WHAT IS NEEDED: Please copy the lines below exactly, from the first one through the line showing "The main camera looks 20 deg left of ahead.".

DATA EXCERPT:
────

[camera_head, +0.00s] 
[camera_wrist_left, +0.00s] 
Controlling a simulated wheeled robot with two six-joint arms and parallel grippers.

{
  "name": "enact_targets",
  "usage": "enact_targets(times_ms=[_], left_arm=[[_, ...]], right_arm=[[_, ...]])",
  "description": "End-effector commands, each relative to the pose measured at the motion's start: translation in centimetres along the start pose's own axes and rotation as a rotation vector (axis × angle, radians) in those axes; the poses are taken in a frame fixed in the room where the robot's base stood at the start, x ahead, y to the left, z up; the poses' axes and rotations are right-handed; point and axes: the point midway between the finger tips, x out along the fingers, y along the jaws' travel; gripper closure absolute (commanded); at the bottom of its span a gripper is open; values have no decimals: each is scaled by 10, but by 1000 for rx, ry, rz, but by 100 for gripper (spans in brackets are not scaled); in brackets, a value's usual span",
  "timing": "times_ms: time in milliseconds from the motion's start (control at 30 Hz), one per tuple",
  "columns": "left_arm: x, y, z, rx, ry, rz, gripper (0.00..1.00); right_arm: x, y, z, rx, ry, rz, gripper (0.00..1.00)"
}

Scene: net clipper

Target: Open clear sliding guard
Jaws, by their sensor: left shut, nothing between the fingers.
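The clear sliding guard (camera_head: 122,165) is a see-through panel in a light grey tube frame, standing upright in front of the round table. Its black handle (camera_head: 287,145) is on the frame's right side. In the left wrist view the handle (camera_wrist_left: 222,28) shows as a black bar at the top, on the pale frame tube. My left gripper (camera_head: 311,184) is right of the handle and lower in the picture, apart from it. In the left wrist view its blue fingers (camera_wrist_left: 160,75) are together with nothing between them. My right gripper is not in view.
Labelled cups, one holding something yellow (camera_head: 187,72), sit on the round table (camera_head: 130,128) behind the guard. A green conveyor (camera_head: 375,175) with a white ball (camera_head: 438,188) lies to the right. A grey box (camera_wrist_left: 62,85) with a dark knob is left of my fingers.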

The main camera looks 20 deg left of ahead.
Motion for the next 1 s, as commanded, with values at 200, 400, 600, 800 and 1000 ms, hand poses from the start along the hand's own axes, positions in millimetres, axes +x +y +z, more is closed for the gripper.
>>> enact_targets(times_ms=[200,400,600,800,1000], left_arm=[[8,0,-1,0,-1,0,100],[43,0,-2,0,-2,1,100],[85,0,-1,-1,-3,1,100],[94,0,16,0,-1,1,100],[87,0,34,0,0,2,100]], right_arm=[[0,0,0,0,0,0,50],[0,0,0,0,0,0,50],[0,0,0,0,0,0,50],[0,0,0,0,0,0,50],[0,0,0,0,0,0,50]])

────

THE COMPLETED TASK:
[camera_head, +0.00s] 
[camera_wrist_left, +0.00s] 
Controlling a simulated wheeled robot with two six-joint arms and parallel grippers.

{
  "name": "enact_targets",
  "usage": "enact_targets(times_ms=[_], left_arm=[[_, ...]], right_arm=[[_, ...]])",
  "description": "End-effector commands, each relative to the pose measured at the motion's start: translation in centimetres along the start pose's own axes and rotation as a rotation vector (axis × angle, radians) in those axes; the poses are taken in a frame fixed in the room where the robot's base stood at the start, x ahead, y to the left, z up; the poses' axes and rotations are right-handed; point and axes: the point midway between the finger tips, x out along the fingers, y along the jaws' travel; gripper closure absolute (commanded); at the bottom of its span a gripper is open; values have no decimals: each is scaled by 10, but by 1000 for rx, ry, rz, but by 100 for gripper (spans in brackets are not scaled); in brackets, a value's usual span",
  "timing": "times_ms: time in milliseconds from the motion's start (control at 30 Hz), one per tuple",
  "columns": "left_arm: x, y, z, rx, ry, rz, gripper (0.00..1.00); right_arm: x, y, z, rx, ry, rz, gripper (0.00..1.00)"
}

Scene: net clipper

Target: Open clear sliding guard
Jaws, by their sensor: left shut, nothing between the fingers.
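The clear sliding guard (camera_head: 122,165) is a see-through panel in a light grey tube frame, standing upright in front of the round table. Its black handle (camera_head: 287,145) is on the frame's right side. In the left wrist view the handle (camera_wrist_left: 222,28) shows as a black bar at the top, on the pale frame tube. My left gripper (camera_head: 311,184) is right of the handle and lower in the picture, apart from it. In the left wrist view its blue fingers (camera_wrist_left: 160,75) are together with nothing between them. My right gripper is not in view.
Labelled cups, one holding something yellow (camera_head: 187,72), sit on the round table (camera_head: 130,128) behind the guard. A green conveyor (camera_head: 375,175) with a white ball (camera_head: 438,188) lies to the right. A grey box (camera_wrist_left: 62,85) with a dark knob is left of my fingers.

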The main camera looks 20 deg left of ahead.

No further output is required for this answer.